[START Listing]

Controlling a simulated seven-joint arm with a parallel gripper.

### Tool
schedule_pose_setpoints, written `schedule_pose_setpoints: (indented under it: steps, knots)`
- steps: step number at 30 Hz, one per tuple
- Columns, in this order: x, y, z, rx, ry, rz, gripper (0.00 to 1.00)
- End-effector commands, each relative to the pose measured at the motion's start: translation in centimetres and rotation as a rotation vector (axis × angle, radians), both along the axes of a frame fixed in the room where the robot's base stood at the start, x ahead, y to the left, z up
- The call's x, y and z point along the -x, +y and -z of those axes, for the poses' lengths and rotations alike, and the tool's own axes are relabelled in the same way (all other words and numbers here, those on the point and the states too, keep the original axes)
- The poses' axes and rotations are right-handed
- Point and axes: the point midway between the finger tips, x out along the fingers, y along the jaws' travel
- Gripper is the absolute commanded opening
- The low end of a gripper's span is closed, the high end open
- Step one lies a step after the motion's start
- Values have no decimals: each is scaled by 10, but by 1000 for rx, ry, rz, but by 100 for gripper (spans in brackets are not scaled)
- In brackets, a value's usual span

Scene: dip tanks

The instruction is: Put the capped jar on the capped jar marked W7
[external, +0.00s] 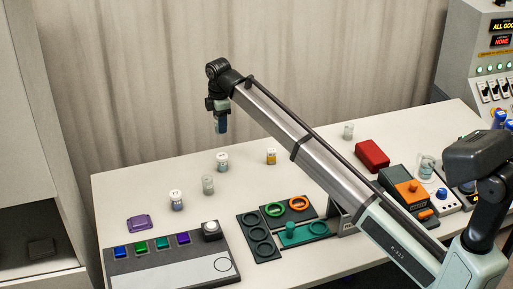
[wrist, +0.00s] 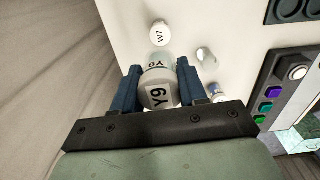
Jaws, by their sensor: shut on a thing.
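My gripper (wrist: 161,88) is shut on a capped jar (wrist: 158,99). In the external view my gripper (external: 220,127) is high above the table's back left, and the fingers mostly hide the held jar. The jar marked W7 (wrist: 158,33) has a white cap and stands upright on the table, beyond the held jar in the wrist view. It appears to be the white-capped jar (external: 222,161) below and apart from my gripper in the external view.
A clear glass jar (external: 208,184) and another labelled jar (external: 176,199) stand near the W7 jar. A button panel (external: 165,262) and dark ring trays (external: 258,238) lie in front. A curtain (external: 260,60) hangs behind.

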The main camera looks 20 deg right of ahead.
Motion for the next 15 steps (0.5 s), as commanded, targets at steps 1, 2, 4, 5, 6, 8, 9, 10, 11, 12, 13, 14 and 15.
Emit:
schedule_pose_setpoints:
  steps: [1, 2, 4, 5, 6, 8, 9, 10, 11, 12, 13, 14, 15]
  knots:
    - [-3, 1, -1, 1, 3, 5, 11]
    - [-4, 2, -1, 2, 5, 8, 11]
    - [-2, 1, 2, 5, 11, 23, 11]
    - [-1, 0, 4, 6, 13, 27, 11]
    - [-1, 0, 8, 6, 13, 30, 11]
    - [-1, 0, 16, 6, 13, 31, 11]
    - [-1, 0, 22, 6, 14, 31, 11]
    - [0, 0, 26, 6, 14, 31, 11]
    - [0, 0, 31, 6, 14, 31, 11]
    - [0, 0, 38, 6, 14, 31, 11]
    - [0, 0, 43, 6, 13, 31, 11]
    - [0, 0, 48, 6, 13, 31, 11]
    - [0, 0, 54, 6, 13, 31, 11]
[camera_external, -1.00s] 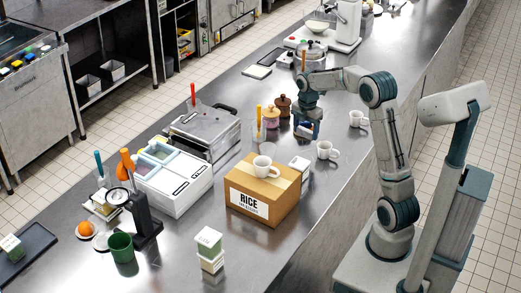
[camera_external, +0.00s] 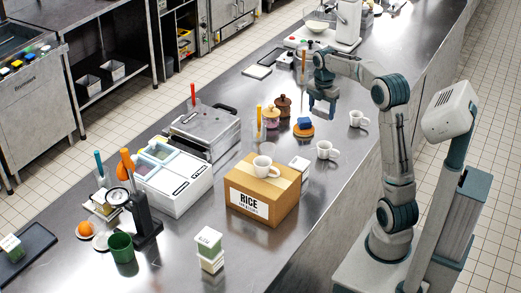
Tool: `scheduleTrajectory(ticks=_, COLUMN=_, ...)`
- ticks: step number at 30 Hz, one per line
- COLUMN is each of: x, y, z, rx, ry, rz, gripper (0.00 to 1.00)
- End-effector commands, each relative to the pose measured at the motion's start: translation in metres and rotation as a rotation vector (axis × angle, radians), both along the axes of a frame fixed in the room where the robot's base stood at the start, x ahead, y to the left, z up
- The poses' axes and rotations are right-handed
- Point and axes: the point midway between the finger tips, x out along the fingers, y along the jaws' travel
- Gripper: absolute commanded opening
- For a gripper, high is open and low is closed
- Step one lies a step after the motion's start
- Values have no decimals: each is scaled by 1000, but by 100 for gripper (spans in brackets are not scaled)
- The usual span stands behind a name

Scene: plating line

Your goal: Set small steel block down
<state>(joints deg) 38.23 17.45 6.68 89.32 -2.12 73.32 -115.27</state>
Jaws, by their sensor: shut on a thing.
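My gripper (camera_external: 322,111) is above the steel counter, pointing down, behind and to the right of an orange round piece with a blue item on it. Its jaws are shut on a small thing, taken to be the small steel block. The block is too small and too hidden by the fingers to make out clearly. My gripper is apart from the blue item (camera_external: 305,123) and the orange round piece (camera_external: 303,131).
White mugs (camera_external: 357,119) (camera_external: 326,150) stand to the right, near the counter's edge. Brown and tan jars (camera_external: 283,106) (camera_external: 271,118) stand to the left. The counter between the orange piece and the mugs is bare.

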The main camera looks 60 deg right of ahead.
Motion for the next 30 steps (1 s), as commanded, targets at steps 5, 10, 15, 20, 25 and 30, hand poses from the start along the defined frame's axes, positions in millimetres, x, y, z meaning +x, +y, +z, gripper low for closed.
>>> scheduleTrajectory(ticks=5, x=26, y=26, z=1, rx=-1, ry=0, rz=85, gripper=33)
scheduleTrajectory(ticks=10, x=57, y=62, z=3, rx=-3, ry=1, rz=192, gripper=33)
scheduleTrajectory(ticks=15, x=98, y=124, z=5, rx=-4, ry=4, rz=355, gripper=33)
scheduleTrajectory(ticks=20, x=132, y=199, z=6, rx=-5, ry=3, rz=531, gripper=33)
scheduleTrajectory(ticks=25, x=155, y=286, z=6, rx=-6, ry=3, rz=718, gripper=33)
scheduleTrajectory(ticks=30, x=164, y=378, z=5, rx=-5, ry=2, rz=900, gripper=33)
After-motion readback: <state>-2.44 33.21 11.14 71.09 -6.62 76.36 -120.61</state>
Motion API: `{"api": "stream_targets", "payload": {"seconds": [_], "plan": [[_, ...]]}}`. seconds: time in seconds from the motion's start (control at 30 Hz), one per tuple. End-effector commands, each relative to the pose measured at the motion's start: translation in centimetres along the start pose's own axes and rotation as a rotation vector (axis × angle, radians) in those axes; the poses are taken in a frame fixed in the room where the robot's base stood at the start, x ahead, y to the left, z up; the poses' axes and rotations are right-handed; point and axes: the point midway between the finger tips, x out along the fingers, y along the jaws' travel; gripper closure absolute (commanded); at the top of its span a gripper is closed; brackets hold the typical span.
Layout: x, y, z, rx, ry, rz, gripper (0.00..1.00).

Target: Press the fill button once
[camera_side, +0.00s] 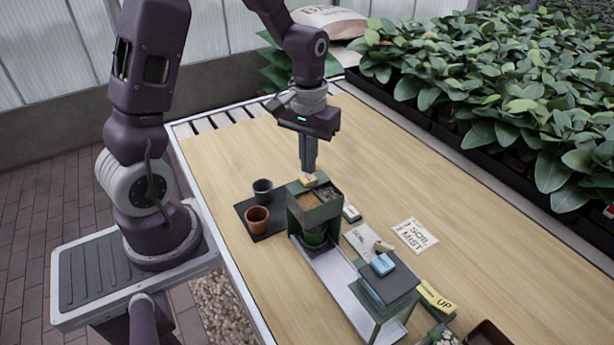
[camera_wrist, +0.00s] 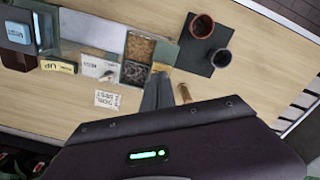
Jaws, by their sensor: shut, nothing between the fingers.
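A small tan block (camera_side: 309,180) sits at the back edge of a green dispenser (camera_side: 316,215); its marking is too small to read, so I cannot confirm it is the fill button. It also shows in the wrist view (camera_wrist: 161,68). The dispenser top has a brown-filled and a grey-filled compartment.
A dark mat (camera_side: 275,230) holds a terracotta pot (camera_side: 257,217) and a dark pot (camera_side: 262,188). A metal track (camera_side: 335,283) runs to a second green stand with a blue block (camera_side: 382,264). A "1 SOIL 1 MIST" card (camera_side: 414,235) lies right.

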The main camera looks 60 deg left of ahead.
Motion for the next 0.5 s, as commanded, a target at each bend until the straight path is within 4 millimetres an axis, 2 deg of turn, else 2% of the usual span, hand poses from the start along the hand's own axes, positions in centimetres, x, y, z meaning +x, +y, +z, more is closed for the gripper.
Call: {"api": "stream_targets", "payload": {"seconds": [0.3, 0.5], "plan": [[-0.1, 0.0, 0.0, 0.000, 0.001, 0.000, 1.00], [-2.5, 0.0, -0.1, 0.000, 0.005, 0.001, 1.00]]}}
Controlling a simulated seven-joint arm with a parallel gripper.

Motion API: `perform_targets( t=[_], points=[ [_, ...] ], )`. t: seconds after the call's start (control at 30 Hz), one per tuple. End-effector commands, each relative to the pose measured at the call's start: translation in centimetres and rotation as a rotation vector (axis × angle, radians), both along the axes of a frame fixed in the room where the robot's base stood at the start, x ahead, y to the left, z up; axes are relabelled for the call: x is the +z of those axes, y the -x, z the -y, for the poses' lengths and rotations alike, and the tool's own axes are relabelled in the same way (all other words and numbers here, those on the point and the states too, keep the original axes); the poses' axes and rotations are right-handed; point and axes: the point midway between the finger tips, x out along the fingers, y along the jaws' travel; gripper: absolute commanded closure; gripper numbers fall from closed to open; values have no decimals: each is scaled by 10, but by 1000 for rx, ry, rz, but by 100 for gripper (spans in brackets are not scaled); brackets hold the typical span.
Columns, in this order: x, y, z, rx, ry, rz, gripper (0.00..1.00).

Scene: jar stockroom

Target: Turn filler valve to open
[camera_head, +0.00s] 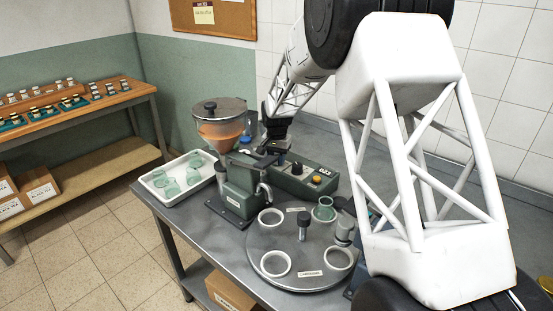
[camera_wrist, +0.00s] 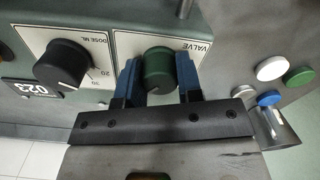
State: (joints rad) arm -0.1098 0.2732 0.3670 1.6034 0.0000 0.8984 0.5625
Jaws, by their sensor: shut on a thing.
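The filler (camera_head: 240,190) is a dark green machine on the grey table, with a lidded hopper (camera_head: 221,130) of orange product on top. In the wrist view, the green valve knob (camera_wrist: 158,66) sits on a pale plate marked VALVE. My gripper (camera_wrist: 158,88) is shut on this knob, with one blue finger on each side of it. The knob's pointer and any open or shut marks cannot be made out. In the head view, my gripper (camera_head: 272,138) reaches the filler from behind, beside the hopper, and the valve knob is hidden or too small to tell.
A black DOSE ML knob (camera_wrist: 62,65) is close left of the valve. White, green and blue round pieces (camera_wrist: 269,97) lie at the right. A turntable (camera_head: 300,228) with white rings stands in front, and a white tray of green jars (camera_head: 150,184) is at left.

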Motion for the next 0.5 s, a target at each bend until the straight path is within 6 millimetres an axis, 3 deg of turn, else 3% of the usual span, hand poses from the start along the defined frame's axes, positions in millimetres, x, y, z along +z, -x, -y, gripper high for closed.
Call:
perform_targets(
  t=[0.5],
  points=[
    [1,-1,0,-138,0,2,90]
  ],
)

[END Listing]

== Exercise instructions ==
Pictures do not belong in the copy. Repeat only the lines from the top of the records through the line containing "[wrist, +0.00s]".

== Answer to the exercise ==
Controlling a simulated seven-joint arm with a parallel gripper.

### Tool
schedule_pose_setpoints, written `schedule_pose_setpoints: (indented under it: steps, knots)`
- steps: step number at 30 Hz, one per tuple
- Columns, in this order: x, y, z, rx, ry, rz, gripper (0.00 to 1.00)
- End-effector commands, each relative to the pose measured at the motion's start: translation in centimetres and rotation as a rotation vector (axis × angle, radians), both along the axes of a frame fixed in the room where the robot's base stood at the start, x ahead, y to the left, z up
- The call's x, y and z point along the -x, +y and -z of those axes, for the poses' lengths and rotations alike, and the tool's own axes are relabelled in the same way (all other words and numbers here, those on the point and the states too, keep the original axes)
- The poses' axes and rotations are right-handed
- Point and axes: the point midway between the finger tips, x out along the fingers, y along the jaws' travel
- Gripper is the absolute commanded opening
- The low end of a gripper's span is closed, the high end open
- Step one lies a step after the motion's start
- Values have no decimals: each is scaled by 10, but by 1000 for rx, ry, rz, but by 100 for gripper (spans in brackets are not scaled)
- In brackets, a value's usual span

Scene: dip tanks

The instruction is: Put the capped jar on the capped jar marked W7
[external, +0.00s] 
[wrist, +0.00s] 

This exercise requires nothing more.